The camp will be observing the asteroid between 8pm and 1am tonight [Friday]. Analysts claim that it won’t be easy to spot the asteroid through a telescope, so it’s best to go to the camp where experts will be at hand to help guide members. 

This morning, a heavy meteor shower rained down on central Russia on Friday, sowing panic as the hurtling space debris smashed windows and injured dozens of stunned locals, officials said.

The gymnasium-sized rock 2012 DA14, 40 or 50 meters (130 to 160 feet) across, is making the closest Earth flyby of a natural object ever predicted well in advance.

It will pass within 28,500 km (18,000 miles) of Earth’s surface at 19:25 Universal Time (11.25am UAE time) tonight, February 15th. It would have then reached 8th magnitude as it whizzes north across the stars at a rate of 0.8° per minute.

According to various reports, at least 100 people were reportedly ‘injured’ when a meteor streaked across the sky over Russia’s Ural Mountains on Friday morning.

The meteor triggered several big explosions, sending fragments falling to earth.

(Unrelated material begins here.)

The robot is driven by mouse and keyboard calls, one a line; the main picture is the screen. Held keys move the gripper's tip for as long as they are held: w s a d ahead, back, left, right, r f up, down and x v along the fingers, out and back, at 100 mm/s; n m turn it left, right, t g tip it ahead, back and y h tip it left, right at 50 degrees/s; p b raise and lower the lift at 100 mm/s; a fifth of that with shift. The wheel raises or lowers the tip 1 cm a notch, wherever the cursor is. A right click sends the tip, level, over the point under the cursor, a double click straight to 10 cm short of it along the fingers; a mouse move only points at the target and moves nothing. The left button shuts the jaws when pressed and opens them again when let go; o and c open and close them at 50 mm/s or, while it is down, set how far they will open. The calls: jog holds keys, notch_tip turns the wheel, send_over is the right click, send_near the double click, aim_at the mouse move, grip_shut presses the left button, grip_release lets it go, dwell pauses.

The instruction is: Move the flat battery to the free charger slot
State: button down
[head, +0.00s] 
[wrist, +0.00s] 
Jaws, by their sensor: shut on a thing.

Russian Interior Ministry spokesman said more than 500 people hurt in meteorite fall.
 
There are conflicting reports about what actually happened.

Schools in the Urals area of Russia have been ordered to remain shut for the day as a precautionary measure after reports of the impact blowing out windows of buildings and with temperatures plunging in central Russia to -18˚C (0˚F).

A spokeswoman for the Emergency Ministry, Irina Rossius, told The Associated Press that there was a meteor shower, but another ministry spokeswoman, Elena Smirnikh, was quoted by the Interfax news agency as saying it was a single meteorite.

Amateur video broadcast on Russian television showed an object speeding across the sky, leaving a thick white contrail and an intense flash.

Russia Today, a news network broadcasting from Moscow and Washington studios, has published this YouTube video showing amateur footage of a bright ball of fire, the meteorite, hitting earth and causing what it says was a series of explosions.

Witnesses said that houses shuddered, windows were blown out and cellphones stopped working just after the meteor shower.